La habilidad de los Procuradores consiguió a lo largo del proceso un cúmulo extraordinario de Cartas Postulatorias, con las que suplicaban a la Santa Sede la Beatificación del Fundador de las Escuelas Pías los más diversos personajes civiles y eclesiásticos, según las exigencias de los decretos pontificios que regulaban estos procesos.
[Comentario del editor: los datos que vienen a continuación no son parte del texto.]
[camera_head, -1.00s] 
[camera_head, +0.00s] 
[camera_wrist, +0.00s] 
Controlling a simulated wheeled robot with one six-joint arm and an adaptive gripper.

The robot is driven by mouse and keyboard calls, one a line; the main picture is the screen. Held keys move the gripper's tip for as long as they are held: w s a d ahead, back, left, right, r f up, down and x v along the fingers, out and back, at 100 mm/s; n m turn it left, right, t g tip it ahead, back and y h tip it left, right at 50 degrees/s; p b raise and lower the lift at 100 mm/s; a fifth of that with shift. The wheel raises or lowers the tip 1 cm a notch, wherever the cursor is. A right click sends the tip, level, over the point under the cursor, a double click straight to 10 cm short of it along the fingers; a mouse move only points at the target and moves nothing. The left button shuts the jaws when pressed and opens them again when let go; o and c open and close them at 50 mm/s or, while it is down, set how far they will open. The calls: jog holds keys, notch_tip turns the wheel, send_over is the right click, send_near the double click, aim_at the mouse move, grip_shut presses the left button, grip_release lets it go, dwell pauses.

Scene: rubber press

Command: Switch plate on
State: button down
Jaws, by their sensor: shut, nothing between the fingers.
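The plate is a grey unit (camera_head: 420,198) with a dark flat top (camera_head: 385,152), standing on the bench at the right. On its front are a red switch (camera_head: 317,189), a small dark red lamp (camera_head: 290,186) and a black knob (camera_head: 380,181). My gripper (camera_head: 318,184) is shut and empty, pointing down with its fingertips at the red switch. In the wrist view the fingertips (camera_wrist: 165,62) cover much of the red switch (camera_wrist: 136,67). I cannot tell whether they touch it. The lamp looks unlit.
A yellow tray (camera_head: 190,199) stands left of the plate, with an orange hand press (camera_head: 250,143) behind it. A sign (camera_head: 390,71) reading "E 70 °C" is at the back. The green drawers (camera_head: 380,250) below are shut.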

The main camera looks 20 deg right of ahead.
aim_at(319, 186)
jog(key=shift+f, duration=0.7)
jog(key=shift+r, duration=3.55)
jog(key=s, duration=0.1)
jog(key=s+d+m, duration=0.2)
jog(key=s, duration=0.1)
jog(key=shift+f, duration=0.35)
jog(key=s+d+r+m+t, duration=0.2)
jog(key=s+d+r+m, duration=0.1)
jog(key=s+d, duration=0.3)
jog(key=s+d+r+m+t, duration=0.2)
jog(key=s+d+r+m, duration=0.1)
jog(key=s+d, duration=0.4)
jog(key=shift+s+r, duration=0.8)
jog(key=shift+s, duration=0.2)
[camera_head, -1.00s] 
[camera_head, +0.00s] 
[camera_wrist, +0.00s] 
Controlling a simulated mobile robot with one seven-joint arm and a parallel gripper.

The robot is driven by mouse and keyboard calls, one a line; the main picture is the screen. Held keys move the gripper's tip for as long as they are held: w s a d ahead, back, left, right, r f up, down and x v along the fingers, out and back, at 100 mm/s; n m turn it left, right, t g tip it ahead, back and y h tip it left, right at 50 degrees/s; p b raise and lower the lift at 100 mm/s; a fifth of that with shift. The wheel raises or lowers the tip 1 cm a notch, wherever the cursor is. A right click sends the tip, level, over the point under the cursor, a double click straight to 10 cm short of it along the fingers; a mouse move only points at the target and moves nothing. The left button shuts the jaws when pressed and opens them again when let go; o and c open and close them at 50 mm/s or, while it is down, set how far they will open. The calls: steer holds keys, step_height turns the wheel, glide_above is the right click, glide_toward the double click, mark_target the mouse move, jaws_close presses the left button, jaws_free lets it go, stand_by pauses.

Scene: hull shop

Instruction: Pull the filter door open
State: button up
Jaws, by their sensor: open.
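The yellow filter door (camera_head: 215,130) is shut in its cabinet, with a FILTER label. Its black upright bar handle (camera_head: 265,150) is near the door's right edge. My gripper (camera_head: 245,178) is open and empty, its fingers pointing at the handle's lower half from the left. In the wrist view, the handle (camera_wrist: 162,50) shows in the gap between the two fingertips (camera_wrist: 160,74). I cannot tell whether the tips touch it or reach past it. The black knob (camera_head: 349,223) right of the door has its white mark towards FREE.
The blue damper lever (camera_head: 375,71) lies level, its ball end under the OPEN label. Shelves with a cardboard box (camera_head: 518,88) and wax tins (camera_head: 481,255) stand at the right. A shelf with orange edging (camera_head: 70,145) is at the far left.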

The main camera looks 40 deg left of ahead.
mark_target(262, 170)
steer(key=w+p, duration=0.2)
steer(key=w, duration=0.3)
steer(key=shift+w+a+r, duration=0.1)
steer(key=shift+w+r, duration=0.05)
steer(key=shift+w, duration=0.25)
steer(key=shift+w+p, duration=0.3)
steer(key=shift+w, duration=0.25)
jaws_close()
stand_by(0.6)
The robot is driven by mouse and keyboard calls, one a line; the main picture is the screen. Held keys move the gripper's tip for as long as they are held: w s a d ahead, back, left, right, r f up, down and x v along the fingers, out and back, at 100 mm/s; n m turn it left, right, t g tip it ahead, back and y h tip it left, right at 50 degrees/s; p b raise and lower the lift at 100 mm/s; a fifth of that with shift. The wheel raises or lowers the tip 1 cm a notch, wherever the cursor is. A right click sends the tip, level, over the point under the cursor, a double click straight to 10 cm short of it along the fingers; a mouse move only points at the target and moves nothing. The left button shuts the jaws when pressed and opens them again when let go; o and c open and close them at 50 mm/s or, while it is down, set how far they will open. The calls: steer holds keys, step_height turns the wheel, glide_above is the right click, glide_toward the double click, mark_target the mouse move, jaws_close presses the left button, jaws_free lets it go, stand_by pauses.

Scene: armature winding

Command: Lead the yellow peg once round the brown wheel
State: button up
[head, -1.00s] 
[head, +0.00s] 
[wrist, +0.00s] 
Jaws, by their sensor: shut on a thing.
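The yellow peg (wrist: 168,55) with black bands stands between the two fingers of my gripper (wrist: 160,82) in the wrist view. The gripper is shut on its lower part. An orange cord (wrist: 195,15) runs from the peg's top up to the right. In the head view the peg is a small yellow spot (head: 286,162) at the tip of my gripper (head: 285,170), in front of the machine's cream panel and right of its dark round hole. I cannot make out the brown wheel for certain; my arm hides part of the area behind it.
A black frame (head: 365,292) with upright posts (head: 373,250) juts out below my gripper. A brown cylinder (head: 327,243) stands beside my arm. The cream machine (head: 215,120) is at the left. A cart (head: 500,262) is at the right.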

Y terminamos. El camino que lleva a la verdadera santidad es estrechísimo y las biografías de los Santos nos lo prueban sobradamente. Pero no es menos difícil, estrecho y complicadísimo el sendero marcado por la Iglesia para conducir a los Santos, en una especie de peregrinaje postumo, hasta los altares, en donde reciban legítimamente el culto público a ellos destinado. Con nuestro trabajo hemos intentado exponer ese peregrinaje postumo de S. José de Calasanz hasta la gloria de los altares, como suplemento de las innumerables biografías, que nos han hecho conocer su temple de Santo y su talla gigantesca entre los Fundadores de Ordenes Religiosas. Y por ello, probablemente la nota más interesante que merezca ponerse de relieve en esta Conclusión sea la absoluta originalidad de nuestro trabajo, pues por primera vez se expone en toda su complejidad el desarrollo documentado de un Proceso de Beatificación, en el que puede apreciarse la extrema severidad y suma prudencia de la Iglesia Romana, cuando trata de coronar solemnemente a sus hijos con la aureola de los Santos.